Problem to work on:
Note each line that includes the word "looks". Copy those lines.

---------- Extracted records

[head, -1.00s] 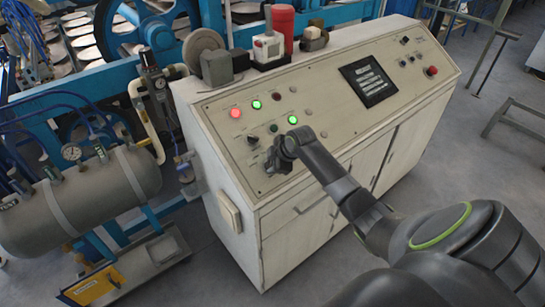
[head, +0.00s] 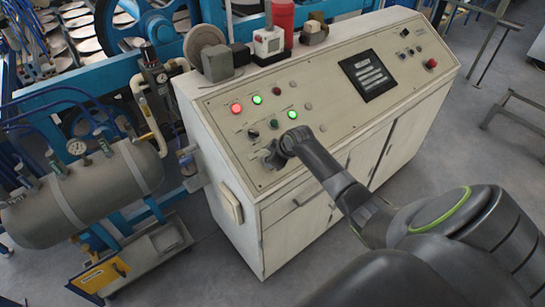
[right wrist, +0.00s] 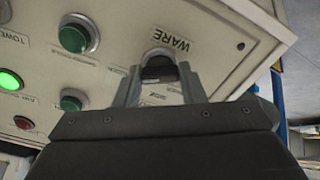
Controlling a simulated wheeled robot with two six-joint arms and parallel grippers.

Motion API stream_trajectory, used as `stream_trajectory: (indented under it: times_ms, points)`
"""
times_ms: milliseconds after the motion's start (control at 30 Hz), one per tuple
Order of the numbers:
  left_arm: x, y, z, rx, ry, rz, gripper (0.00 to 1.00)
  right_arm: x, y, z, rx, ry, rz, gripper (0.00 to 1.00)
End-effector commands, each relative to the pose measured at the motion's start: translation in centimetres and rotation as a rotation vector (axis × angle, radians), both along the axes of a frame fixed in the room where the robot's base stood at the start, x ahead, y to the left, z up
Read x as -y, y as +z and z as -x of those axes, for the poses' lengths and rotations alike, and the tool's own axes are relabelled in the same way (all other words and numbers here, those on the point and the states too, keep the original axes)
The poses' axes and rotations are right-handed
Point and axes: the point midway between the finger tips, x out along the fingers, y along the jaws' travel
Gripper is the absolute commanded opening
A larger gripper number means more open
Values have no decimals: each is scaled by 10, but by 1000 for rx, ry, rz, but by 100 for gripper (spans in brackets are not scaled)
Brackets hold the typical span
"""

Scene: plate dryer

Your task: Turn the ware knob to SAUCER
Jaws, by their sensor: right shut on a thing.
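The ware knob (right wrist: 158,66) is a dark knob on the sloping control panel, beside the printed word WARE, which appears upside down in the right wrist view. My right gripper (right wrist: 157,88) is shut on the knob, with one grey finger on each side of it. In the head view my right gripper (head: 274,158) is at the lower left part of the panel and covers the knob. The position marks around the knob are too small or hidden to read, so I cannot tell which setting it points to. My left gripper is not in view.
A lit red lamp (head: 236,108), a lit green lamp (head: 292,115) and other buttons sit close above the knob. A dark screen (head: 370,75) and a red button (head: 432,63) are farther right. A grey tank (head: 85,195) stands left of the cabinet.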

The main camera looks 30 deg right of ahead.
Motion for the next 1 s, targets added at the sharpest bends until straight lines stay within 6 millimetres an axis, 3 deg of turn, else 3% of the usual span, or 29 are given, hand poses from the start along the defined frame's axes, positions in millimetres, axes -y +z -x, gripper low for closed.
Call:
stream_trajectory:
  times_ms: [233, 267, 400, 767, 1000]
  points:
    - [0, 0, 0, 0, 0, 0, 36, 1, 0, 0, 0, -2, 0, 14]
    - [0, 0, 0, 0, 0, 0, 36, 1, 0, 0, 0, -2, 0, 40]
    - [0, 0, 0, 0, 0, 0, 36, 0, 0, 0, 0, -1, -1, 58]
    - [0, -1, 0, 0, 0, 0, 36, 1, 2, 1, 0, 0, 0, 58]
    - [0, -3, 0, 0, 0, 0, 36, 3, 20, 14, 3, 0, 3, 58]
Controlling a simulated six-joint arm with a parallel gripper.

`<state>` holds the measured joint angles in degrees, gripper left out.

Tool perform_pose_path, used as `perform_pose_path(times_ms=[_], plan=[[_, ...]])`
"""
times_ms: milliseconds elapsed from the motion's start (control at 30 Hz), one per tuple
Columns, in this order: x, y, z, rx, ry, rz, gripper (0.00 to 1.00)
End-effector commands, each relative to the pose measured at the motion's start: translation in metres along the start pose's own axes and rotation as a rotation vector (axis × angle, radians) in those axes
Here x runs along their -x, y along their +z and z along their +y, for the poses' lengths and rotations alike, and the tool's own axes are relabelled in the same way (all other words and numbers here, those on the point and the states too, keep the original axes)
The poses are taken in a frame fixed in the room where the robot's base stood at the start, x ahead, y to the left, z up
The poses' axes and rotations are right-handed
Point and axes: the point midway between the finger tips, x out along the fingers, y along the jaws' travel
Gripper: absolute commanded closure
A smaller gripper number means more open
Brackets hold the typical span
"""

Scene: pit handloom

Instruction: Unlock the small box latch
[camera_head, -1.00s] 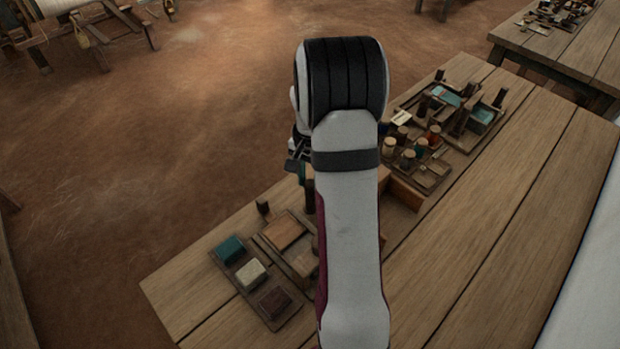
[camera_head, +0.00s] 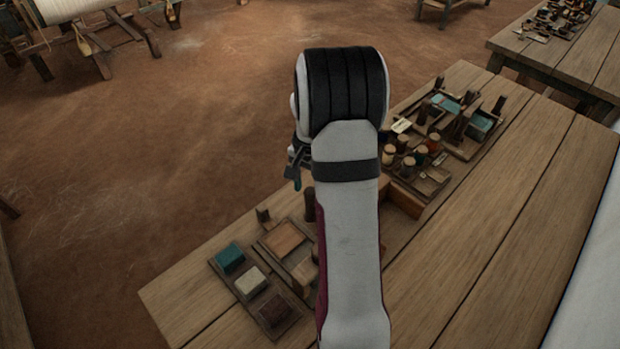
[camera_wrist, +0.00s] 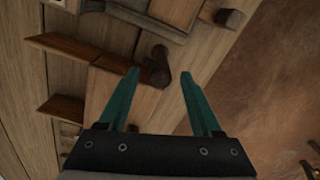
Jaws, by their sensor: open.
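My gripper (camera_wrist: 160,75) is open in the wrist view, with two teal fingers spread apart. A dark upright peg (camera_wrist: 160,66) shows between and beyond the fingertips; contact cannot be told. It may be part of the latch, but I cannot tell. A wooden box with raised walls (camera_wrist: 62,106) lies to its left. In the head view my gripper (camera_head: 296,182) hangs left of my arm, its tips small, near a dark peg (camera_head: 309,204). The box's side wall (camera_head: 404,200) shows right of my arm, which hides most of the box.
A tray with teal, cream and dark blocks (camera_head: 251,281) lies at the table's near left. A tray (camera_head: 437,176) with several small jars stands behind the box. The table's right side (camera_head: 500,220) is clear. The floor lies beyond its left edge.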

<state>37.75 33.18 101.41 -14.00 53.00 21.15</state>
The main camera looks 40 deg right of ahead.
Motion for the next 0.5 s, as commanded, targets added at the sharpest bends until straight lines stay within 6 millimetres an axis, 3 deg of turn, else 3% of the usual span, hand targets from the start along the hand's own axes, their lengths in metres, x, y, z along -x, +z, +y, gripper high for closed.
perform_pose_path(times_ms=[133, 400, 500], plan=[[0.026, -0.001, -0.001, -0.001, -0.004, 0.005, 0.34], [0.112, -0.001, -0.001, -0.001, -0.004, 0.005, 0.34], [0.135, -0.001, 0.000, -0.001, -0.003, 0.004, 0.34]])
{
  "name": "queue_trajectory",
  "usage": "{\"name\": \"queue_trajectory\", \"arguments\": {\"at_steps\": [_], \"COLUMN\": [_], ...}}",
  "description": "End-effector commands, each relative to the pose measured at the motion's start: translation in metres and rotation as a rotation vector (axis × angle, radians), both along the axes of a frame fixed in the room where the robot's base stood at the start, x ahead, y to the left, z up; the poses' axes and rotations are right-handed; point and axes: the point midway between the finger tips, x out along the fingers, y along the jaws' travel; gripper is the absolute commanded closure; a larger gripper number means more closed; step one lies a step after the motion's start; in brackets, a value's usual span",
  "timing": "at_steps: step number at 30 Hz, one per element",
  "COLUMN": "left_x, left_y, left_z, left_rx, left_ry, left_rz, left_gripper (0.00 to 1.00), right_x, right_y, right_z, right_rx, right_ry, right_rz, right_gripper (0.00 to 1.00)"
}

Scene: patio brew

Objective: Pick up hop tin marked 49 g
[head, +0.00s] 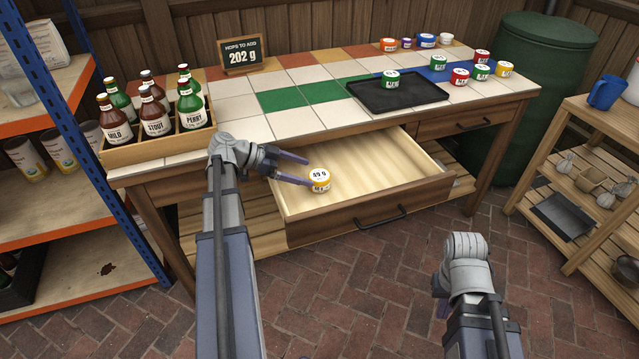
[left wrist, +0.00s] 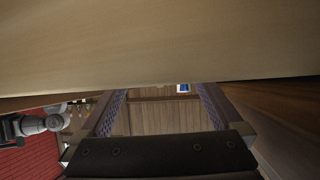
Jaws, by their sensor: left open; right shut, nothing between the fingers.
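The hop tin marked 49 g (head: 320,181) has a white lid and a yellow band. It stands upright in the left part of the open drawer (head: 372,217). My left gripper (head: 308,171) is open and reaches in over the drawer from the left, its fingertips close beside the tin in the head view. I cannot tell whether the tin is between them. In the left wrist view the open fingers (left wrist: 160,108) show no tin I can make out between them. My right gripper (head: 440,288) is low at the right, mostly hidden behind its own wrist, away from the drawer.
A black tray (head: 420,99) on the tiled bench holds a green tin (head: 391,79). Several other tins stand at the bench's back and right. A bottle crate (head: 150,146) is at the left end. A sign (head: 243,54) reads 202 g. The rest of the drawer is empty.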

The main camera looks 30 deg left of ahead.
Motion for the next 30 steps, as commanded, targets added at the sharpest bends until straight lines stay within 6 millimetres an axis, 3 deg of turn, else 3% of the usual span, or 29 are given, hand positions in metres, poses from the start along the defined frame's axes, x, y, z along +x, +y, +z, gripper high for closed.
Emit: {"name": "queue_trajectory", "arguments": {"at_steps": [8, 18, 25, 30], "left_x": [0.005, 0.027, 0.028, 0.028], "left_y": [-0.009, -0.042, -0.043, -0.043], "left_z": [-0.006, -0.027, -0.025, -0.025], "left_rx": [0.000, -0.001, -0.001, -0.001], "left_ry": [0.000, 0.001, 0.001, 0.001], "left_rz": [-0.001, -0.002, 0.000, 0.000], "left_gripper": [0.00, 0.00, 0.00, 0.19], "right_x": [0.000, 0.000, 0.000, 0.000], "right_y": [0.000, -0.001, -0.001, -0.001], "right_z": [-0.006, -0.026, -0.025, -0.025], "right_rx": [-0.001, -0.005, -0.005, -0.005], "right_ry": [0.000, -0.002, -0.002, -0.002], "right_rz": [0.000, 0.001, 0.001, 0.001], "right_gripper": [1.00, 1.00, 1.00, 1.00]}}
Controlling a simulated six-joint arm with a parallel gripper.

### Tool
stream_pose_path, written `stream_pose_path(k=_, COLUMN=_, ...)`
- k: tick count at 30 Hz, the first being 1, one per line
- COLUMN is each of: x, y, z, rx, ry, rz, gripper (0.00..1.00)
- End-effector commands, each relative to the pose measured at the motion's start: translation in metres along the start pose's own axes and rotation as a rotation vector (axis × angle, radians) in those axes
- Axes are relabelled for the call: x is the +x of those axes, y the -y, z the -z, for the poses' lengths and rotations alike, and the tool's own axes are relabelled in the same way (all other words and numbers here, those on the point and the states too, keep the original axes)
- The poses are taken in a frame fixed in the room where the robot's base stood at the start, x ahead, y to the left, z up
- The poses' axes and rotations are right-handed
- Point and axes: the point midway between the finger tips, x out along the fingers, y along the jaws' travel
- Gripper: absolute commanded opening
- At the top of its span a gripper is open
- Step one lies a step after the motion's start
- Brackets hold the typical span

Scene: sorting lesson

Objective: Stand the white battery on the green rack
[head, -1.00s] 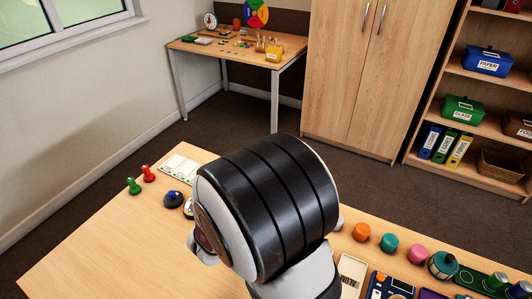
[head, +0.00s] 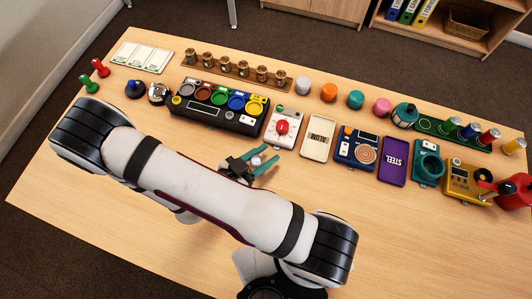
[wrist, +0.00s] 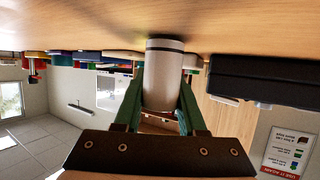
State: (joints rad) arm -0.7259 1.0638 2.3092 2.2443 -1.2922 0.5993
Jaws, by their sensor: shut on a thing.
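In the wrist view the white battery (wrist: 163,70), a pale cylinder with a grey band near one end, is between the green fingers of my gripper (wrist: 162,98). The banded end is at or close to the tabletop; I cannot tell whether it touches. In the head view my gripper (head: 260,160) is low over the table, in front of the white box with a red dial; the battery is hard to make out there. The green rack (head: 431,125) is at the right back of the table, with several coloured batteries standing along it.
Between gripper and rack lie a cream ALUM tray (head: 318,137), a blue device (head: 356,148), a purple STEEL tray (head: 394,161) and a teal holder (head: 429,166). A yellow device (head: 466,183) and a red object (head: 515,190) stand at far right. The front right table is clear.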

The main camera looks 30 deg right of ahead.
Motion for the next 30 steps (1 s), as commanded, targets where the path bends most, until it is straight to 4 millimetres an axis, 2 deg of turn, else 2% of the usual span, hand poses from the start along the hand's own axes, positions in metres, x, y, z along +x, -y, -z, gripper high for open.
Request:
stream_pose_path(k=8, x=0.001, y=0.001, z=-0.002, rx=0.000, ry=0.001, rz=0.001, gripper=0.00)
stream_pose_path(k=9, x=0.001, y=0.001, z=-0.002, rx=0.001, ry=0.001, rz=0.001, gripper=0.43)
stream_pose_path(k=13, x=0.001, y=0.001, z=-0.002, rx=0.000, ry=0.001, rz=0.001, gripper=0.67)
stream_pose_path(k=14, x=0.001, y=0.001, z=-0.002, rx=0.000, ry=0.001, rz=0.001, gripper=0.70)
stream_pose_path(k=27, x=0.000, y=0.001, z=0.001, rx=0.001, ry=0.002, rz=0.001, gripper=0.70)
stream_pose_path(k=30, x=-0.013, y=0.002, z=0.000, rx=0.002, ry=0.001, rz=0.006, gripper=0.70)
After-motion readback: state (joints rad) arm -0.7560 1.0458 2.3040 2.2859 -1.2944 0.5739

--------------------

Exercise result:
The main camera looks 30 deg right of ahead.
The main camera looks 40 deg right of ahead.
The main camera looks 30 deg left of ahead.
The main camera looks 30 deg right of ahead.

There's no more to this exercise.